Packages in this update:

git-2.38.1-1.fc36

Update description:

Upstream update including security & bug fixes as well as feature enhancements.

From the upstream release notes:

CVE-2022-39253

When relying on the –local clone optimization, Git dereferences
symbolic links in the source repository before creating hardlinks
(or copies) of the dereferenced link in the destination repository.
This can lead to surprising behavior where arbitrary files are
present in a repository’s $GIT_DIR when cloning from a malicious
repository.

Git will no longer dereference symbolic links via the –local
clone mechanism, and will instead refuse to clone repositories that
have symbolic links present in the $GIT_DIR/objects directory.

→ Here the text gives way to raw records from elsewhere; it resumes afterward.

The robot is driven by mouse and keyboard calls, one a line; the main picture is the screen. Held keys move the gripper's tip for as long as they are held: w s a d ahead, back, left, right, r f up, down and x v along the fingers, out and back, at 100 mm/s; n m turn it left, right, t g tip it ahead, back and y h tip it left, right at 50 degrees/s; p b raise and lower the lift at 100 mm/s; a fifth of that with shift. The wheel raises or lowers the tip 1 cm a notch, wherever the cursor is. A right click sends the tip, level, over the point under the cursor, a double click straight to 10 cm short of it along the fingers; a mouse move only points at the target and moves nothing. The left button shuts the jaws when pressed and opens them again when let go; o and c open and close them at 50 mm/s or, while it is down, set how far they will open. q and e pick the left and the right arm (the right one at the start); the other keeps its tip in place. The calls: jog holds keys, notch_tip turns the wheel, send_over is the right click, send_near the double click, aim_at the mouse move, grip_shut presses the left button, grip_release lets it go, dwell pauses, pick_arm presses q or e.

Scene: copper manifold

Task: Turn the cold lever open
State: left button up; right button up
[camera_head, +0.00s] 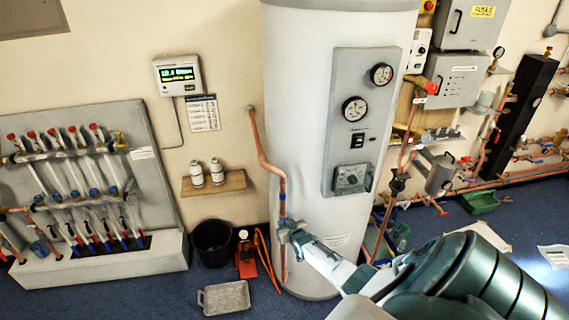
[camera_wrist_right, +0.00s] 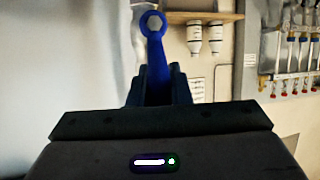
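The blue cold lever (camera_wrist_right: 154,48) shows in the wrist view, with its round nut end beyond my fingers and its handle running back between them. My right gripper (camera_wrist_right: 156,88) is closed around the handle, with a dark finger against each side. In the head view my right gripper (camera_head: 289,231) is at the lower end of the copper pipe (camera_head: 268,164), in front of the white cylinder (camera_head: 308,130). There the gripper hides most of the lever and valve, so the lever's angle is hard to tell. My left gripper is not in view.
A manifold board (camera_head: 150,165) stands at the left wall. A small shelf (camera_head: 214,186) holds two white bottles. A black bucket (camera_head: 212,242), a red tool (camera_head: 246,258) and a grey tray (camera_head: 225,299) are on the blue floor left of the cylinder.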

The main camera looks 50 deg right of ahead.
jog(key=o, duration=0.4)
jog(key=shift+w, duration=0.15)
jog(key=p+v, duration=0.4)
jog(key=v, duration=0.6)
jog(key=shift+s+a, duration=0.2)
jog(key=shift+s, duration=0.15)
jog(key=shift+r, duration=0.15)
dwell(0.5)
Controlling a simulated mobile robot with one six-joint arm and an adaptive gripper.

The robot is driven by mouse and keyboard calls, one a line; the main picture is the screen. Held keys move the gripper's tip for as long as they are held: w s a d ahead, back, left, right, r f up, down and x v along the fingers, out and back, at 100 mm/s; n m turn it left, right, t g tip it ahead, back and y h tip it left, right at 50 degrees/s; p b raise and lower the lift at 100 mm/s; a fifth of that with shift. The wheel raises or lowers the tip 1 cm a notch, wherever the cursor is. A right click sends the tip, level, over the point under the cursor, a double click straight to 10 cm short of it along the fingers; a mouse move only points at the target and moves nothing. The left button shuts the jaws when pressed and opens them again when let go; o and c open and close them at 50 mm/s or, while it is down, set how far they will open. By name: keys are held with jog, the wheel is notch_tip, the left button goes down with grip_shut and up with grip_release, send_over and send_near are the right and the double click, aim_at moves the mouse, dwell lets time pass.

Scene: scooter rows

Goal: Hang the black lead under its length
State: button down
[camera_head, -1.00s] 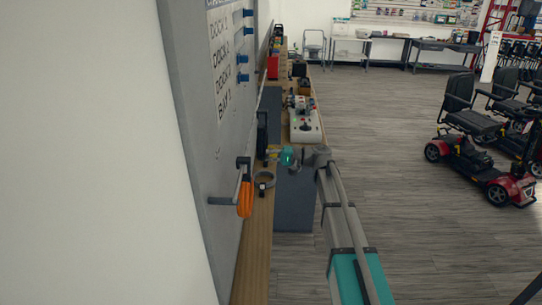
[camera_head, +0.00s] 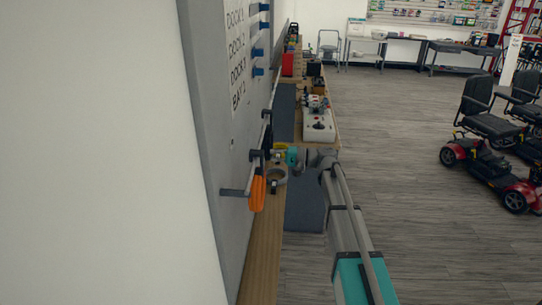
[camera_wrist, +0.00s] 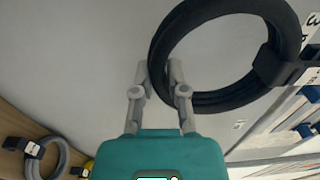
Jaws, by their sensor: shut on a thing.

Additionally, the value of protocol.file.allow is changed to be
“user” by default.

CVE-2022-39260

An overly-long command string given to git shell can result in
overflow in split_cmdline(), leading to arbitrary heap writes and
remote code execution when git shell is exposed and the directory
$HOME/git-shell-commands exists.

git shell is taught to refuse interactive commands that are
longer than 4MiB in size. split_cmdline() is hardened to reject
inputs larger than 2GiB.

Credits

Credit for finding CVE-2022-39253 goes to Cory Snider of Mirantis. The
fix was authored by Taylor Blau, with help from Johannes Schindelin.

Credit for finding CVE-2022-39260 goes to Kevin Backhouse of GitHub.
The fix was authored by Kevin Backhouse, Jeff King, and Taylor Blau.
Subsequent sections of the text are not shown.